Adaptive Neighborhood-Constrained Q Learning for Offline Reinforcement Learning
Yixiu Mao, Yun Qu, Qi Wang, Xiangyang Ji
TL;DR
This paper tackles extrapolation errors in offline RL by proposing Adaptive Neighborhood-Constrained Q Learning (ANQ), which restricts Bellman-target actions to the union of ε-neighborhoods around dataset actions and adapts these radii per data point using a derived advantage-based rule. The method is implemented via a bilevel optimization framework that performs inner maximization over neighborhoods with an auxiliary policy and outer expectile regression to approximate the best neighborhood value, followed by weighted regression toward optimized actions for policy extraction. Theoretical results show the neighborhood constraint bounds extrapolation and distribution shift under mild standardness assumptions and provides a practical approximation to the least restrictive support constraint without explicit behavior policy modeling.

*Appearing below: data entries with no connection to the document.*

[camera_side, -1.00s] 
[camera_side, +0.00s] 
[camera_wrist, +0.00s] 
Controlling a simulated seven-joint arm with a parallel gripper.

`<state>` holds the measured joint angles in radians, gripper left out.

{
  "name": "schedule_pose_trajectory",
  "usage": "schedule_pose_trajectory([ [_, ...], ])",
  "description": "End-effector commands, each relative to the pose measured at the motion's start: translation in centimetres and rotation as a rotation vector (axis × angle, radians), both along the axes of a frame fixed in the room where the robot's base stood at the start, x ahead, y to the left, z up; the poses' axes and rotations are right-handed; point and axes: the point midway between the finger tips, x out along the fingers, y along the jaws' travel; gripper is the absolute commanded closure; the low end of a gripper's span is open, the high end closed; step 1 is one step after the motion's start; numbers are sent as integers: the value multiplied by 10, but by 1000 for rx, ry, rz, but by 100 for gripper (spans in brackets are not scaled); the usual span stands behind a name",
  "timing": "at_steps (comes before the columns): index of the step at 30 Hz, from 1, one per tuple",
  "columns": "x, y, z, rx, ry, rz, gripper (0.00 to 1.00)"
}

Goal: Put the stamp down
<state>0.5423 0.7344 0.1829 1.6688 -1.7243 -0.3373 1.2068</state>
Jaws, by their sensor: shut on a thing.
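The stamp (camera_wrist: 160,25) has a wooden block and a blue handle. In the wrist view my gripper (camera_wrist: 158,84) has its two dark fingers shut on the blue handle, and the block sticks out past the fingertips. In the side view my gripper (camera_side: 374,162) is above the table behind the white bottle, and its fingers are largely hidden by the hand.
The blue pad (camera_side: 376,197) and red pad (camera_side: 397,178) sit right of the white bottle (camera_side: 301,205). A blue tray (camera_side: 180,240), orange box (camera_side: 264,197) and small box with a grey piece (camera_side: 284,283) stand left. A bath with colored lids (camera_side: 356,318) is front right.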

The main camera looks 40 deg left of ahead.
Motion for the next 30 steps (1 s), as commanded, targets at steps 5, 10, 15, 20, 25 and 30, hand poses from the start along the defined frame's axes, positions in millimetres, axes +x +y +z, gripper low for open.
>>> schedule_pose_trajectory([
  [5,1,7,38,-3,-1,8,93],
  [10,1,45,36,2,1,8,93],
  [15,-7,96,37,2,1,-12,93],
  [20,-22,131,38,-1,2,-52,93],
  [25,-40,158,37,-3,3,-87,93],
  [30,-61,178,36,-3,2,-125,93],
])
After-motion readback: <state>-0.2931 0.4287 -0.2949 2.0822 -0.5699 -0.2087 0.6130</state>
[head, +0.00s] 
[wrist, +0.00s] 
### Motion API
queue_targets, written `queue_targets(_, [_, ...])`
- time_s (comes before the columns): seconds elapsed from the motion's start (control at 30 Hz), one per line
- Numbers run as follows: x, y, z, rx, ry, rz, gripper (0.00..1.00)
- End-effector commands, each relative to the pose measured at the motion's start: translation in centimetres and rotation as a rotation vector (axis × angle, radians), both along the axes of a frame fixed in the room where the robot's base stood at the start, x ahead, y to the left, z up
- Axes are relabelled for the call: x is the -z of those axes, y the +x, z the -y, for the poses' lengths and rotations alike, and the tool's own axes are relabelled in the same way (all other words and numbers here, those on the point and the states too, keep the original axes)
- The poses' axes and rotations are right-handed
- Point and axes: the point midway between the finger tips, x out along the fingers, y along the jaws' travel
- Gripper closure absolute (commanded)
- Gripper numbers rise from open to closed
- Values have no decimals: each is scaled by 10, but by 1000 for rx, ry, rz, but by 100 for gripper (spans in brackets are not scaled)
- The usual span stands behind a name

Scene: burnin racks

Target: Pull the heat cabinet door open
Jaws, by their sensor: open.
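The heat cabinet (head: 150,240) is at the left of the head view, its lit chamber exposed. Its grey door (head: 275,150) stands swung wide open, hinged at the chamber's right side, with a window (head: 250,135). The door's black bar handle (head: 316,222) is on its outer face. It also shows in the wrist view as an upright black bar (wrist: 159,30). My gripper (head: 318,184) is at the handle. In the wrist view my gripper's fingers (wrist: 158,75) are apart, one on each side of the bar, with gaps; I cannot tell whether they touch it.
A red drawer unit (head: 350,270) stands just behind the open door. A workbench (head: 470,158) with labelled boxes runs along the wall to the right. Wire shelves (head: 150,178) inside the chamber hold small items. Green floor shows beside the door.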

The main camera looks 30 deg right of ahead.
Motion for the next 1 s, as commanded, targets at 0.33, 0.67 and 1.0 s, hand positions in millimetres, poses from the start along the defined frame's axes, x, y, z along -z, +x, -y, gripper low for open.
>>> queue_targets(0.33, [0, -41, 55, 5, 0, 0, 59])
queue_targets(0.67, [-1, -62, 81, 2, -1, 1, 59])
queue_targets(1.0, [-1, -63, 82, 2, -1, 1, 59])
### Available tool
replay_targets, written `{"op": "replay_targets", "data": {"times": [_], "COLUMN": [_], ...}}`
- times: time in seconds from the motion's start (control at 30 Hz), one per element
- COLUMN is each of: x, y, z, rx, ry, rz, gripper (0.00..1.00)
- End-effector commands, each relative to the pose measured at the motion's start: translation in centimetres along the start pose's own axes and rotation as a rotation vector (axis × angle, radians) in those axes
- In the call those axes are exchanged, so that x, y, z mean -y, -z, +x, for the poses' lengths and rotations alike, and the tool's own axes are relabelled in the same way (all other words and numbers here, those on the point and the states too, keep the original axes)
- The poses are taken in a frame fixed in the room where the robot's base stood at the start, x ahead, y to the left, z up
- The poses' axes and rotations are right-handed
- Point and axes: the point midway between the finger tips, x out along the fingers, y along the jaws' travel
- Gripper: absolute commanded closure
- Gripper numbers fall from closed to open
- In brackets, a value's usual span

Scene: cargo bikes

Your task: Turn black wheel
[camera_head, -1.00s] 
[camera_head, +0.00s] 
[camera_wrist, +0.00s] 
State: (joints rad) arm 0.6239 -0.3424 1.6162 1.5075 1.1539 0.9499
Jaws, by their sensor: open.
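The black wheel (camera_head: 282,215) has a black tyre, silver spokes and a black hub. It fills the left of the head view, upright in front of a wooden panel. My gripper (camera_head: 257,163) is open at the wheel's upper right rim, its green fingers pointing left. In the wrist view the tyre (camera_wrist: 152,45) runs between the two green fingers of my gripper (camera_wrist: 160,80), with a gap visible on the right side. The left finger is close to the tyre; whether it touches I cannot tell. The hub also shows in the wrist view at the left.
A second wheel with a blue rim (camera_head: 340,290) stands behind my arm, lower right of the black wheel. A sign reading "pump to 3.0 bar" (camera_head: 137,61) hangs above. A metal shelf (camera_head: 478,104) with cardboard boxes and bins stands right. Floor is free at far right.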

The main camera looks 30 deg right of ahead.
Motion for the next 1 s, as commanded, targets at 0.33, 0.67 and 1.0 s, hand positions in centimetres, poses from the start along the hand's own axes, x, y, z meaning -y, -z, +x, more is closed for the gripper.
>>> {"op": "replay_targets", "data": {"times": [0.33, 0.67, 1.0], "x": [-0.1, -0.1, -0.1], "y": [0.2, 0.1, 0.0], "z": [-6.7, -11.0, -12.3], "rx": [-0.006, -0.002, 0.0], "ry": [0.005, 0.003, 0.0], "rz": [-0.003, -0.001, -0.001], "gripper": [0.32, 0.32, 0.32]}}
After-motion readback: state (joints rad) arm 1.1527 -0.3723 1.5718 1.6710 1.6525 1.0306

Empirically, ANQ achieves state-of-the-art results on D4RL Gym locomotion and AntMaze benchmarks and demonstrates robustness to noisy and limited data, with competitive runtime compared to other fast offline RL methods.
Abstract
Offline reinforcement learning (RL) suffers from extrapolation errors induced by out-of-distribution (OOD) actions. To address this, offline RL algorithms typically impose constraints on action selection, which can be systematically categorized into density, support, and sample constraints. However, we show that each category has inherent limitations: density and sample constraints tend to be overly conservative in many scenarios, while the support constraint, though least restrictive, faces challenges in accurately modeling the behavior policy. To overcome these limitations, we propose a new neighborhood constraint that restricts action selection in the Bellman target to the union of neighborhoods of dataset actions. Theoretically, the constraint not only bounds extrapolation errors and distribution shift under certain conditions, but also approximates the support constraint without requiring behavior policy modeling. Moreover, it retains substantial flexibility and enables pointwise conservatism by adapting the neighborhood radius for each data point. In practice, we employ data quality as the adaptation criterion and design an adaptive neighborhood constraint. Building on an efficient bilevel optimization framework, we develop a simple yet effective algorithm, Adaptive Neighborhood-constrained Q learning (ANQ), to perform Q learning with target actions satisfying this constraint. Empirically, ANQ achieves state-of-the-art performance on standard offline RL benchmarks and exhibits strong robustness in scenarios with noisy or limited data.